Storen and Janssen were a mess from then on. For the Nats players, whom Svrluga describes as practically fainting when the Papelbon deal was made, it felt like a betrayal considering their fondness for Storen and admiration for the ways he'd pitched his way back from often humiliating adversity.
Then Storen came into a 9 September game against the Mets only to see Yoenis Cespedes (if there's an award for Most Valuable Trade Deadline Acquisition, Cespedes would probably share it with David Price this year) send his second pitch over the left center field fence. He got the last two outs of the inning, then in abject frustration slammed his thumb into his locker's lock box — and couldn't bring himself to admit it until two days later, in Florida, when he couldn't throw.
Broken thumb, season done. Broken team, season done. And that was before Papelbon vs. Harper.
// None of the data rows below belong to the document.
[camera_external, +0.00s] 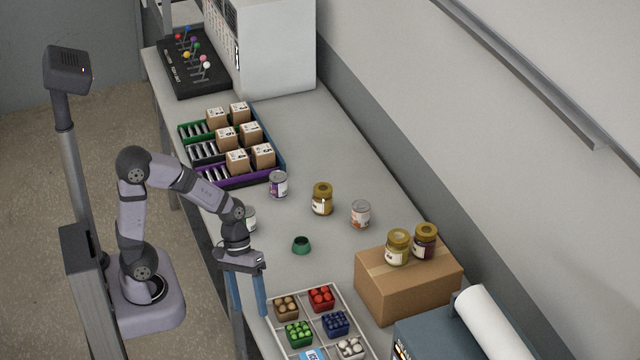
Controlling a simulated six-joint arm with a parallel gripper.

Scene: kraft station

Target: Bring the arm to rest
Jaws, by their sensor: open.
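My gripper (250,312) points down over the near edge of the table (315,140), left of the white divided tray. Its two blue fingers are spread apart with nothing between them. My arm is bent, with its elbow raised and its forearm sloping down to the right. A can partly hidden behind my wrist stands on the table.
A purple can (278,184), a jar (322,199), another can (360,213) and a green cup (301,245) stand mid-table. A cardboard box (407,287) bears two jars. A rack (268,177) holds several small boxes.

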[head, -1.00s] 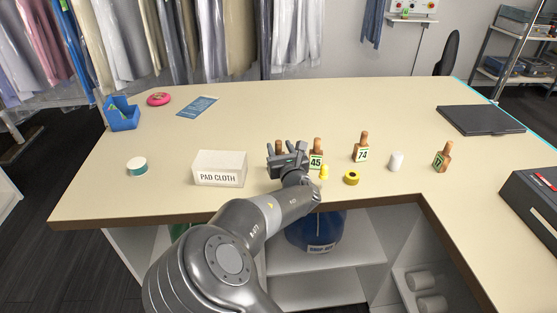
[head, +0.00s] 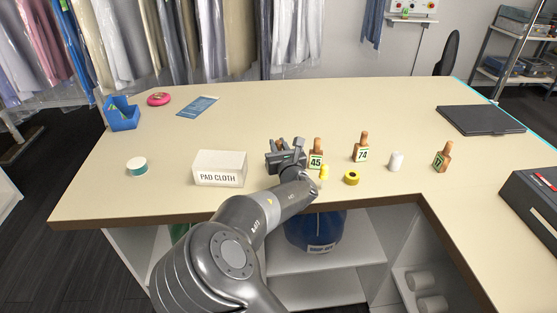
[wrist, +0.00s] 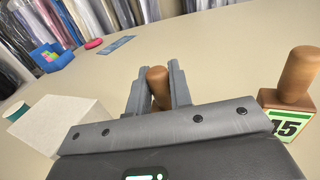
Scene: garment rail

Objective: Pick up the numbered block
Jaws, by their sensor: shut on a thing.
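Several wooden numbered blocks with knob handles stand on the counter. The block numbered 45 (head: 316,160) is just right of my gripper; it also shows at the right edge of the wrist view (wrist: 290,92). The block numbered 74 (head: 361,152) stands further right, and the block numbered 17 (head: 441,159) near the right. My gripper (head: 285,147) is shut on the handle of another wooden block (wrist: 157,86), which stands between the fingers in the wrist view. Its lower part and number are hidden behind my gripper.
A white PAD CLOTH box (head: 219,168) stands left of my gripper. A small yellow object (head: 324,172), a yellow tape roll (head: 351,177) and a white cylinder (head: 396,160) are to the right. The counter's back half (head: 300,105) is mostly clear.

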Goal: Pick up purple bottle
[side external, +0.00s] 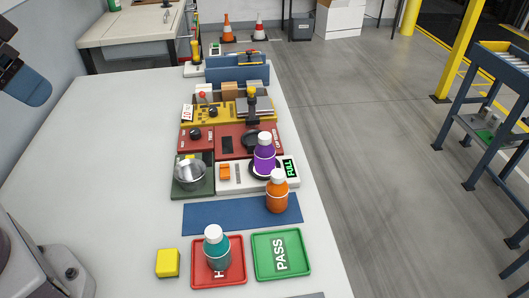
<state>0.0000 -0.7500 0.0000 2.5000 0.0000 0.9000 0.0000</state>
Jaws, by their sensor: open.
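The purple bottle (264,158) has a white cap and a pale band. It stands upright on the dark round pad of a white device (230,188) that carries a green "FULL" label (290,168). My gripper is not seen; only parts of my arm show at the left edge.
A teal bottle (215,253) stands on a red tray (198,277), beside a green "PASS" tray (262,268). A yellow cube (167,263) and blue mat (215,216) lie nearby. A metal pot (190,174) and red and yellow panels crowd the device. The table's left side is clear.

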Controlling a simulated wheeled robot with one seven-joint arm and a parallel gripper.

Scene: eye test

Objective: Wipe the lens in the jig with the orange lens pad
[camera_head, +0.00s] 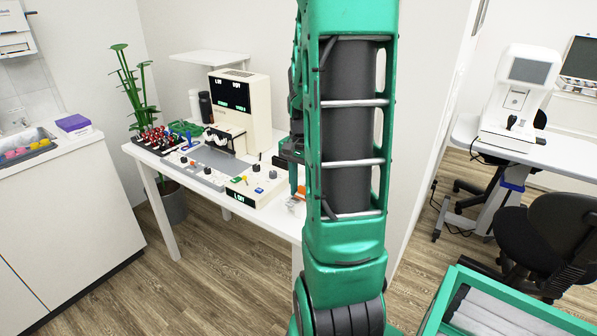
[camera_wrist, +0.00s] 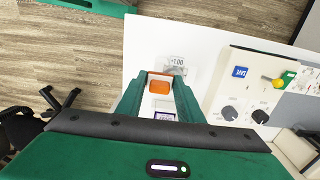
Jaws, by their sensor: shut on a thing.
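The orange lens pad (camera_wrist: 160,87) is between the fingertips of my gripper (camera_wrist: 161,82) in the wrist view. My gripper is shut on it. In the head view a bit of orange (camera_head: 301,190) shows beside my arm, which hides most of my gripper. A small greyish piece marked +1.00 (camera_wrist: 177,62) lies on the white table just beyond the fingertips; it looks like the jig, also small in the head view (camera_head: 292,204). I cannot make out the lens itself, or whether the pad touches anything there.
A cream control box with knobs (camera_wrist: 240,98) stands to the right of my gripper in the wrist view. The white table (camera_head: 262,216) also carries a cream display unit (camera_head: 258,120), a grey panel and a rack of red-topped items (camera_head: 155,137). A small purple-and-white label (camera_wrist: 165,116) shows between my fingers.
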The long Nationals nightmare may be over at last. But that might be nothing compared to the one they face this winter. Whom to succeed Williams? Should Rizzo himself face the executioner?
Whom to bring in in the event they lose Zimmermann, Ian Desmond, Denard Span, and Doug Fister (who fisted his way out of the rotation and into the bullpen) to free agency? Can they re-balance a lineup that had only one everyday left-handed bat (Harper) and rarely got to look at left-handed pitching?
Will a promising kid corps (Rivero, Ross, outfielder Michael A. Taylor, middle infielder Trea Turner) begin keeping their promise next year? Can they rid themselves of Papelbon and his $11 million 2016? (Assuming nobody else in baseball wants him, is there any formal rule saying you can't trade a baseball player to the NHL or the UFC?)
And will the next Nationals manager see the icebergs before one of them hits the Titanic?